# [Work to do]
Both the line containing "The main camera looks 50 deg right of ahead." and the line containing "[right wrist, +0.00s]" are to be reproduced exactly, along with every line between them, and nothing more.

# [Robot episode rows]
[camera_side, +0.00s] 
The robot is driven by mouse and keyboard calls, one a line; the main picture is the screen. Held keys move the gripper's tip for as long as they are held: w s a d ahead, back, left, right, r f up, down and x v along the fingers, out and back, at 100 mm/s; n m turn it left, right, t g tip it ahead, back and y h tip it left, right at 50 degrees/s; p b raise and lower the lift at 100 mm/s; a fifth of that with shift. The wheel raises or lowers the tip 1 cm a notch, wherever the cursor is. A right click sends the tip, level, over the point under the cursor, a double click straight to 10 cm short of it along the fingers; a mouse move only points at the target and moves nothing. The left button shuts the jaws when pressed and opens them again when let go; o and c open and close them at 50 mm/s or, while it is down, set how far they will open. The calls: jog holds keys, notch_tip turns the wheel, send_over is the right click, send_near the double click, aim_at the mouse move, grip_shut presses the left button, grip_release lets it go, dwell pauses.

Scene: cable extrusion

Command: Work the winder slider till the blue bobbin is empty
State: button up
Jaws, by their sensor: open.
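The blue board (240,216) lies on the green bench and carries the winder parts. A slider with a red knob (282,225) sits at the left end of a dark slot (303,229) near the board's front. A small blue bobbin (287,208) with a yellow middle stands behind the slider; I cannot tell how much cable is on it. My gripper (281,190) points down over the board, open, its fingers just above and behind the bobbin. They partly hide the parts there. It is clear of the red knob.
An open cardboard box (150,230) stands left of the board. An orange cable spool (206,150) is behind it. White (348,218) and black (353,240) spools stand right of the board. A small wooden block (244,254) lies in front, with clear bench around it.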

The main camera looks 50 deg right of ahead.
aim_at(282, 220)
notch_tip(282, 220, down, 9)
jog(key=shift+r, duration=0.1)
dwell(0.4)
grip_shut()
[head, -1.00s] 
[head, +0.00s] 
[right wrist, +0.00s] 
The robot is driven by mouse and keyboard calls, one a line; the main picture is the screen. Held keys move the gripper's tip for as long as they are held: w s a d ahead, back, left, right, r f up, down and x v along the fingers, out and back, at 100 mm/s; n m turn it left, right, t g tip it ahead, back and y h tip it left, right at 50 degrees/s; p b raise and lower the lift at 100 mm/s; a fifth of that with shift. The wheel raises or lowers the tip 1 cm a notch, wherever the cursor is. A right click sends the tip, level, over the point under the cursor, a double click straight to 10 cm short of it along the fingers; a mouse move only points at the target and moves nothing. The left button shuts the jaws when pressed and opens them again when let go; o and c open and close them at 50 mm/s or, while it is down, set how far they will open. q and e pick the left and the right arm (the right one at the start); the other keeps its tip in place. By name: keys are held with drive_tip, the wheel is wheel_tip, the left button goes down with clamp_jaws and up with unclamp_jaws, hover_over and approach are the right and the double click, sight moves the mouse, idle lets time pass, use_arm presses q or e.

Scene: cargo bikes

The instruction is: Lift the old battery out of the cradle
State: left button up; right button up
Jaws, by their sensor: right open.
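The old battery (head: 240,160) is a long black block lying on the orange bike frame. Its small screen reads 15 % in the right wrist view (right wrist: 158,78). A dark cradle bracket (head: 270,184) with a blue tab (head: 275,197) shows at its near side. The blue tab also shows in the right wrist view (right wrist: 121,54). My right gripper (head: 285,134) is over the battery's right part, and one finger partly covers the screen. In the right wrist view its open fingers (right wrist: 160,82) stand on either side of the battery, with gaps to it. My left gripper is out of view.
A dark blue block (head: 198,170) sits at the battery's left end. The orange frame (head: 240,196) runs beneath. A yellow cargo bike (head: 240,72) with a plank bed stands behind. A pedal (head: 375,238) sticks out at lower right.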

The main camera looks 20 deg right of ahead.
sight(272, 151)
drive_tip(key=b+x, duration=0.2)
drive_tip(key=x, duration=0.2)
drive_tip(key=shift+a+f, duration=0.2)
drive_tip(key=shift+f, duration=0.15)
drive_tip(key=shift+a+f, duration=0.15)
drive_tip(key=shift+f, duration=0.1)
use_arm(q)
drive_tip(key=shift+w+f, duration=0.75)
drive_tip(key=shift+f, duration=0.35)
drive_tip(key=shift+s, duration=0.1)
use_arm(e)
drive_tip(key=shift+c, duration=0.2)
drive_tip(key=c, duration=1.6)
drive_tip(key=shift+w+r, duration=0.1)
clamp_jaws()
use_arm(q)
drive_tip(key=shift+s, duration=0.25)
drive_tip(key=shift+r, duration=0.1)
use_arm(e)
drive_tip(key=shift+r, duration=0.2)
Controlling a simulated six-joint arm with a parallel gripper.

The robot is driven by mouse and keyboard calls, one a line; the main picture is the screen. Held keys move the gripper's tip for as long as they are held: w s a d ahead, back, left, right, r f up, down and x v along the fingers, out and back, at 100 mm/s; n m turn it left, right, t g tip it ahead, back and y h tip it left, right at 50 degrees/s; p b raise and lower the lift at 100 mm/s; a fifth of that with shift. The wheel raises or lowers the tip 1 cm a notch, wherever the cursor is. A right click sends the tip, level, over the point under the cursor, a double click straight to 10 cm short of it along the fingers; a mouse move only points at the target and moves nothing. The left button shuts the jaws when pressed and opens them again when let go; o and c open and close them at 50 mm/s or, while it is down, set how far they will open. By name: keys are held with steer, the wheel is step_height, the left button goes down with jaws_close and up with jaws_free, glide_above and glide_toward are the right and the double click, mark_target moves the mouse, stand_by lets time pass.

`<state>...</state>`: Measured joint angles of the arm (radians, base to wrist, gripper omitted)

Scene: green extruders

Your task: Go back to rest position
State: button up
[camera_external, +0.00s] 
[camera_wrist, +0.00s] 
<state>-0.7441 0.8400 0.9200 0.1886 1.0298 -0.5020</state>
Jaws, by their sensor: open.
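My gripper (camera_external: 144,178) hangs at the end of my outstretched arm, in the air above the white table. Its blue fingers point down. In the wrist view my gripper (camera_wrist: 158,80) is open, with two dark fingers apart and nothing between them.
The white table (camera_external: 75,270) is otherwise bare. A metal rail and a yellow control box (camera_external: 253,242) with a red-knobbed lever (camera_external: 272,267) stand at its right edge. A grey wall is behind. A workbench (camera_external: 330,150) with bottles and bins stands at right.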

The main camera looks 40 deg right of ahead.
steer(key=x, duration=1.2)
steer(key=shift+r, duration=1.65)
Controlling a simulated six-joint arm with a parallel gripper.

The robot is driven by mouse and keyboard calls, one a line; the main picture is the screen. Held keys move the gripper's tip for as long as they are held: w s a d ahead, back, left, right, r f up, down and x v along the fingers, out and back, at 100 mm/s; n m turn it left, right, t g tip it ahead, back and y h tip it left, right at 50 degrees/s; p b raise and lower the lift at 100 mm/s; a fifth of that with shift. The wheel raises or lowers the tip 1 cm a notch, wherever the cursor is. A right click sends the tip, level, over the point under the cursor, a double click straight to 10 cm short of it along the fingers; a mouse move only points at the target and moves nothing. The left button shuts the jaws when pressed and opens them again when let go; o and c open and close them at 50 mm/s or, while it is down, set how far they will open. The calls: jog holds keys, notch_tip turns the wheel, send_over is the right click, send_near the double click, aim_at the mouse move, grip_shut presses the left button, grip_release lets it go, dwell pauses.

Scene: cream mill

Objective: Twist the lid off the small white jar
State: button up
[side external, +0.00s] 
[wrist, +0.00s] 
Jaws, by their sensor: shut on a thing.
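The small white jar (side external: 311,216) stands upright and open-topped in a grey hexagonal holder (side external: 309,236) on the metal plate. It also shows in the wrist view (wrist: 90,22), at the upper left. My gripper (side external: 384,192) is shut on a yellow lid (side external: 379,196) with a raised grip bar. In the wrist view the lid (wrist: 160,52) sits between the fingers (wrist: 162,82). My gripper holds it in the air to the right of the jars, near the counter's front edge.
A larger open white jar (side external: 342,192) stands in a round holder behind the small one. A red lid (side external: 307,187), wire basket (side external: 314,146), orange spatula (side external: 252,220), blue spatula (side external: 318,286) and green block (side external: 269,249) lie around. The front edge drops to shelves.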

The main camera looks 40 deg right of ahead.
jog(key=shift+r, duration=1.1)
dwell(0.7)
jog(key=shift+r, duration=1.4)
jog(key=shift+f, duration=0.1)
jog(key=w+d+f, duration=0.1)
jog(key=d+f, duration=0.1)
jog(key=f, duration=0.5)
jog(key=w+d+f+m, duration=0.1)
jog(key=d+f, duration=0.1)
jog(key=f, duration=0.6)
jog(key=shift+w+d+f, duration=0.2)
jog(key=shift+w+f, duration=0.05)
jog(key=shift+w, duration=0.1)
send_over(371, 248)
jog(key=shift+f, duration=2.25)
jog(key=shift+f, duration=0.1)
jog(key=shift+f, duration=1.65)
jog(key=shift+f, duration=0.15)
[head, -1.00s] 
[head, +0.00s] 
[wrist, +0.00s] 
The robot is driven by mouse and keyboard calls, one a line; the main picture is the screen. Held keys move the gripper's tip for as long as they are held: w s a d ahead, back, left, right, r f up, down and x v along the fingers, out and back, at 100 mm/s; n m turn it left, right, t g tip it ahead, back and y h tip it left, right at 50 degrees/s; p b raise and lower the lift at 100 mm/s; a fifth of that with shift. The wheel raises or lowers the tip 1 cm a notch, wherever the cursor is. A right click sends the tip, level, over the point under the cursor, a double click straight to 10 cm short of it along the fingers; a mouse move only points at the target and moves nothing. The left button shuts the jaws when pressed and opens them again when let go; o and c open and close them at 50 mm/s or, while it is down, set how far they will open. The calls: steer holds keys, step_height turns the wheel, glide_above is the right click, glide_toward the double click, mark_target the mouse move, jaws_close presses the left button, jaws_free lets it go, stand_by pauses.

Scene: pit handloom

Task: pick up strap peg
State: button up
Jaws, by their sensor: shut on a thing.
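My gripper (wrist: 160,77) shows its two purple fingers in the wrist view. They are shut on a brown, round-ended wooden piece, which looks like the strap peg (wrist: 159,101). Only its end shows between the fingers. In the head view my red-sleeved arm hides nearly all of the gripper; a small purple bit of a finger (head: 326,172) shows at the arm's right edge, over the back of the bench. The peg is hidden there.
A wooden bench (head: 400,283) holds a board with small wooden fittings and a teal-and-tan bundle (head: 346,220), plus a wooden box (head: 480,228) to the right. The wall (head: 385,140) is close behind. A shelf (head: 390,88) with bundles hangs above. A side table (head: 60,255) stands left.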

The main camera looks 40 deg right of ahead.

# [Result of this exercise]
The main camera looks 50 deg right of ahead.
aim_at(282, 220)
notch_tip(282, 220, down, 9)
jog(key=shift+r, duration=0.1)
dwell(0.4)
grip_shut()
[head, -1.00s] 
[head, +0.00s] 
[right wrist, +0.00s] 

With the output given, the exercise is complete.